Artikel Riset Museum Ullen Sentalu tentang Jawa dan Nusantara

Riwayat Selokan Mataram Mendekati Delapan Dasawarsa

20/9/2023

0 Comments

 
“Untuk sekarang ya buat ngalirin air, tapi mungkin dulu buat perang.”
​
Demikianlah jawaban dari Rahma (19), salah seorang mahasiswi Sekolah Vokasi Universitas Gadjah Mada (UGM), tatkala ditanyai mengenai apa saja yang diketahuinya dari Selokan Mataram. Pertanyan-pertanyaan perihal pengetahuan juga saya ajukan kepada dua orang lagi, Arief (22) yang juga berstatus mahasiswa Sekolah Vokasi UGM, serta Zidan (23) yang merupakan mahasiwa Fakultas Matematika dan Ilmu Pengetahuan Alam (FMIPA) UGM. Arief dan Zidan pada dasarnya sama-sama berpendapat bahwa Selokan Mataram adalah saluran irigasi. Namun, Arief malah punya bayangan juga bahwa Selokan Mataram pernah menjadi prasarana angkut logistik hasil panen menggunakan perahu. Zidan berpendapat bahwa Selokan Maram pada Perang Revolusi Kemerdekaan 1945-1949 pernah memiliki peran untuk menghalau pasukan Belanda. 
Picture
Soal panjang Saluran Mataram, Rahma, Arief, dan Zidan, masing-masing memiliki tebakan yang berbeda. Rahma menebak panjangnya 40-an kilometer, Arief menebak panjangnya 12 kilometer, sedangkan Zidan menjawab selokan tersebut memiliki panjang 30-an kilometer. 

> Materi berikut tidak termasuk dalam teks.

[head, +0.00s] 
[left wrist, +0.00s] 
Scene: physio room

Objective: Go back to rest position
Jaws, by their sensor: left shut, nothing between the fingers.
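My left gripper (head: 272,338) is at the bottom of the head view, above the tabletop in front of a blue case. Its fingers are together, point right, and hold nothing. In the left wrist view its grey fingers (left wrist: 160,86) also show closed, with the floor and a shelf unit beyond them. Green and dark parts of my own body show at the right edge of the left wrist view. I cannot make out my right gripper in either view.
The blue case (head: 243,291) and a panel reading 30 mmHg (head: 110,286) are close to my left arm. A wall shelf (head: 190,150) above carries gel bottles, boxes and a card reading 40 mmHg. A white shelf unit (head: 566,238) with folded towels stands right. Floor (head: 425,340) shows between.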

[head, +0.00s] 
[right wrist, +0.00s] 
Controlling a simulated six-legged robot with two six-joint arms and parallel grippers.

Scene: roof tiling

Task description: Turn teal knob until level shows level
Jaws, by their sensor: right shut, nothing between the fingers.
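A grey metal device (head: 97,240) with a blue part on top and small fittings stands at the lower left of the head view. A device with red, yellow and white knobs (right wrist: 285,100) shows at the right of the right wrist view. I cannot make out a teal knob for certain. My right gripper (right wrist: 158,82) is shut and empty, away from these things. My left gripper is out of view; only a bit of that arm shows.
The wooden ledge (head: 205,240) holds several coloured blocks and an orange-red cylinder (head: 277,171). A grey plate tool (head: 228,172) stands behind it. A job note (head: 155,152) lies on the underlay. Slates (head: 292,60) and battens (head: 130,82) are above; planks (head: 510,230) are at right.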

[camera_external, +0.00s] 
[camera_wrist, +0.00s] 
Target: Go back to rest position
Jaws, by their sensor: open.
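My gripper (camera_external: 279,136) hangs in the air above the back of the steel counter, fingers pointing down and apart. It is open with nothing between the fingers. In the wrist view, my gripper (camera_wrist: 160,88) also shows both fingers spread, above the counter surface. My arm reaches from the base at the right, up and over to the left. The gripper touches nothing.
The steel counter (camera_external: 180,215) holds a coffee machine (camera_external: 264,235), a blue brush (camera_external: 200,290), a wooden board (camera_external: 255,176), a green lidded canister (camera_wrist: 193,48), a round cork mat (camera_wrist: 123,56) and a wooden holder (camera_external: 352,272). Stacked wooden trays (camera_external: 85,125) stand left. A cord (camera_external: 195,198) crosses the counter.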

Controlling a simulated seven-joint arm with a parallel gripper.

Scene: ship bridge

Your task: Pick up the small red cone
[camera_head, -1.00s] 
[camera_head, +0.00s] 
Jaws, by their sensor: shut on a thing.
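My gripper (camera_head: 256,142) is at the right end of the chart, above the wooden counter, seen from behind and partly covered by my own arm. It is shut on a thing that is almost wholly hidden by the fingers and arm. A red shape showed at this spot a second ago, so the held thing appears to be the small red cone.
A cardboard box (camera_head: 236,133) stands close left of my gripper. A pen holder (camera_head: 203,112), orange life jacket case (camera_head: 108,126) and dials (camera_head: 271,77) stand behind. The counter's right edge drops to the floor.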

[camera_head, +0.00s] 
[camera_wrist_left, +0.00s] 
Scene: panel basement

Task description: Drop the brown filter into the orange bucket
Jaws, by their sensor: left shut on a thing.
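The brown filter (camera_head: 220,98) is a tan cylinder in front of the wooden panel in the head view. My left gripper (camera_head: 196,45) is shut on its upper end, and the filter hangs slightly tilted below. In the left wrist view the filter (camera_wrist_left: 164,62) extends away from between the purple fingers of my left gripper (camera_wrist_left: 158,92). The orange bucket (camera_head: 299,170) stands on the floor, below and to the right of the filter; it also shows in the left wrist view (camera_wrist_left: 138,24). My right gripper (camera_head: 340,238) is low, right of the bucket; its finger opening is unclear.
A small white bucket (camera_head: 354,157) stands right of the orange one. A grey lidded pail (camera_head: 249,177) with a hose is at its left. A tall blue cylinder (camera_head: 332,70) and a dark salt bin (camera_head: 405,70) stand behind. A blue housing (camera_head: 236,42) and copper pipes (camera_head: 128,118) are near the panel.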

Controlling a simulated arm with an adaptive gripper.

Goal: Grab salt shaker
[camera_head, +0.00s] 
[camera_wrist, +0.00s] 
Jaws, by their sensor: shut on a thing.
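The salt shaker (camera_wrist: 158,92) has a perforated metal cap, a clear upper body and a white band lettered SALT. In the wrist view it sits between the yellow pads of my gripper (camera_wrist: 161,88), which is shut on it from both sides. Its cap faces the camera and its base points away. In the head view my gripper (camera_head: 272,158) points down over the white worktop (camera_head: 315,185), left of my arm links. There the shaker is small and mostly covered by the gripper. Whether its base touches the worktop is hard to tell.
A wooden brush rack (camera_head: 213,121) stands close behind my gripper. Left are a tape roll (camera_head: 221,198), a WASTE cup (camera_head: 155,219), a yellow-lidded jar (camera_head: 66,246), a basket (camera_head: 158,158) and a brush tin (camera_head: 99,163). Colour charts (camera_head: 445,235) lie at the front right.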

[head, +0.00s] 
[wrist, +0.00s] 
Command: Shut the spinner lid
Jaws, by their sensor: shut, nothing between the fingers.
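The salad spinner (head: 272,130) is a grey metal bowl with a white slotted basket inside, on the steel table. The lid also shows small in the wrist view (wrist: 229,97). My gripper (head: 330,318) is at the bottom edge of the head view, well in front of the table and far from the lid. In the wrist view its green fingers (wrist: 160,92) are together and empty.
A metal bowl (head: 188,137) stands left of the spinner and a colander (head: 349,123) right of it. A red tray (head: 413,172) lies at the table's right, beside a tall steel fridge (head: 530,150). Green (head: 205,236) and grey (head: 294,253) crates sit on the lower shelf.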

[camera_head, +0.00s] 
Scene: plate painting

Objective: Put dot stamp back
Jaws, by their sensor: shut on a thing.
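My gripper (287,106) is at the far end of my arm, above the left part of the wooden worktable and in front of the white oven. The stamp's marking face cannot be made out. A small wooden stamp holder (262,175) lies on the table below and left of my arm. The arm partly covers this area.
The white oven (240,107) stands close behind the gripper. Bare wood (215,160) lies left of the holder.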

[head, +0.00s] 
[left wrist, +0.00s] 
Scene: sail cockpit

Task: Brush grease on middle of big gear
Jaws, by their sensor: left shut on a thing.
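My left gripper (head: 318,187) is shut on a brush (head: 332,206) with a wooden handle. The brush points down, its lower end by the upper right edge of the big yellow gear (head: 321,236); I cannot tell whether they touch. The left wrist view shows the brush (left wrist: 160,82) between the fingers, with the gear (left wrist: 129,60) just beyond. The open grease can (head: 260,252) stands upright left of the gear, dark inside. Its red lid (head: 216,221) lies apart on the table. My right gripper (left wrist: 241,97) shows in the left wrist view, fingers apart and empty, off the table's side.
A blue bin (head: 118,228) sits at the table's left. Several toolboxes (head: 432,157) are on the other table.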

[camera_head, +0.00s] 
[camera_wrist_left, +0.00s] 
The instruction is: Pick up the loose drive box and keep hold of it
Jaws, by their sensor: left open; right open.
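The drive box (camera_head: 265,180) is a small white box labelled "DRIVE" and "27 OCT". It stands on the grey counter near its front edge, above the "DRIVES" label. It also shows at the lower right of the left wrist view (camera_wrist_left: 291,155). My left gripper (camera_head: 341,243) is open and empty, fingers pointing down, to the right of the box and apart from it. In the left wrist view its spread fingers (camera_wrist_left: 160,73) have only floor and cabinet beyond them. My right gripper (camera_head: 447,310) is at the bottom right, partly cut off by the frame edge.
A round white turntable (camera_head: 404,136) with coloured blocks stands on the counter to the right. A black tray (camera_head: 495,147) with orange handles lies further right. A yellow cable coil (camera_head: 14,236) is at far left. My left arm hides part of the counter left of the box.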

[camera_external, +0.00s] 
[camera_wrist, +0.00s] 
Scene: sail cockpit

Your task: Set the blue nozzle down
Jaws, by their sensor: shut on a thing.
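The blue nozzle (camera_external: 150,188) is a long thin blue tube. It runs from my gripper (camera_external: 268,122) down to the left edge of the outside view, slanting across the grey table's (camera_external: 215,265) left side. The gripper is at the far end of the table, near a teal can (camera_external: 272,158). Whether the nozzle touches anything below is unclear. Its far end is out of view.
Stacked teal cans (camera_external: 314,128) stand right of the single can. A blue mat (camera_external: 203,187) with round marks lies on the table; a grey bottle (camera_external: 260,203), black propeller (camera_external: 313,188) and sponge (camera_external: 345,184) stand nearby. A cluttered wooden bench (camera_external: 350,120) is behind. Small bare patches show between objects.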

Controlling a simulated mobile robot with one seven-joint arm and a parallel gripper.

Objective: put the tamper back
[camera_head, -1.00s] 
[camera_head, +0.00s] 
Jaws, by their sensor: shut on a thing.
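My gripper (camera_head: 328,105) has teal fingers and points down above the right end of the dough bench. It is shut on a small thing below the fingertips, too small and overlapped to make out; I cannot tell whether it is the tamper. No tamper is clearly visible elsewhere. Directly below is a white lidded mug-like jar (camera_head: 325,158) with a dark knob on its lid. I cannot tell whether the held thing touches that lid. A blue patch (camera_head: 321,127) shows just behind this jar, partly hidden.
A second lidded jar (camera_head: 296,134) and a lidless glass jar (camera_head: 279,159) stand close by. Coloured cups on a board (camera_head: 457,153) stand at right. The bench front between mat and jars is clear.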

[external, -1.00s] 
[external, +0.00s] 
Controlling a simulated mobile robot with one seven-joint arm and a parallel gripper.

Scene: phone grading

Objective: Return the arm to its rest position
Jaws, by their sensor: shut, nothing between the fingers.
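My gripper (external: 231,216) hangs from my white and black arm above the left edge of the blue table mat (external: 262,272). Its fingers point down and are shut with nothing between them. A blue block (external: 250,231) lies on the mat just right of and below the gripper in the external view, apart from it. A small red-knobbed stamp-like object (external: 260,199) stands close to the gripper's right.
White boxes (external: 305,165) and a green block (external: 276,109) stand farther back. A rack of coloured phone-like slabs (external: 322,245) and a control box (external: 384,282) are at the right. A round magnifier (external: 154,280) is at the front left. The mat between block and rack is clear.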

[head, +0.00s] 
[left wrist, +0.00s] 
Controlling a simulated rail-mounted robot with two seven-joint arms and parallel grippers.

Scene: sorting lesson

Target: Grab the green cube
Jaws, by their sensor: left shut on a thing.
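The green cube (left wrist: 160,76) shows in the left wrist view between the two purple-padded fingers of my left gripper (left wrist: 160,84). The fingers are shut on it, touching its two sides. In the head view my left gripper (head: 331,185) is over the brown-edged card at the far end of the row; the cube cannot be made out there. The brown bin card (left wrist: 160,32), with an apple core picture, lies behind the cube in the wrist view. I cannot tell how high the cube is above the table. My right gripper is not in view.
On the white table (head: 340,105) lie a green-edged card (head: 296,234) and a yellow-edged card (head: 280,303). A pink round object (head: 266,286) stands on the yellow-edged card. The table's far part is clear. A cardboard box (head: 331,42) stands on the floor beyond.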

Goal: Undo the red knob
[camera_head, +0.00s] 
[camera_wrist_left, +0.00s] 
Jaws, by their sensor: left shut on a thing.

Selokan Mataram sendiri adalah sistem saluran air yang membelah wilayah Yogyakarta dari Sungai Progo di barat hingga Sungai Opak di timur. Selokan ini mengular hampir 31 kilometer, atau tepatnya 30,8 kilometer. Ada enam kecamatan atau kapanewon di Kabupaten Sleman yang dilewati olehnya, yaitu  Tempel, Seyegan, Mlati, Gamping, Depok, dan Kalasan. Selokan Mataram sebagai suatu sistem irigasi dibangun dengan tujuan untuk meningkatkan produktivitas pertanian, terutama produksi padi.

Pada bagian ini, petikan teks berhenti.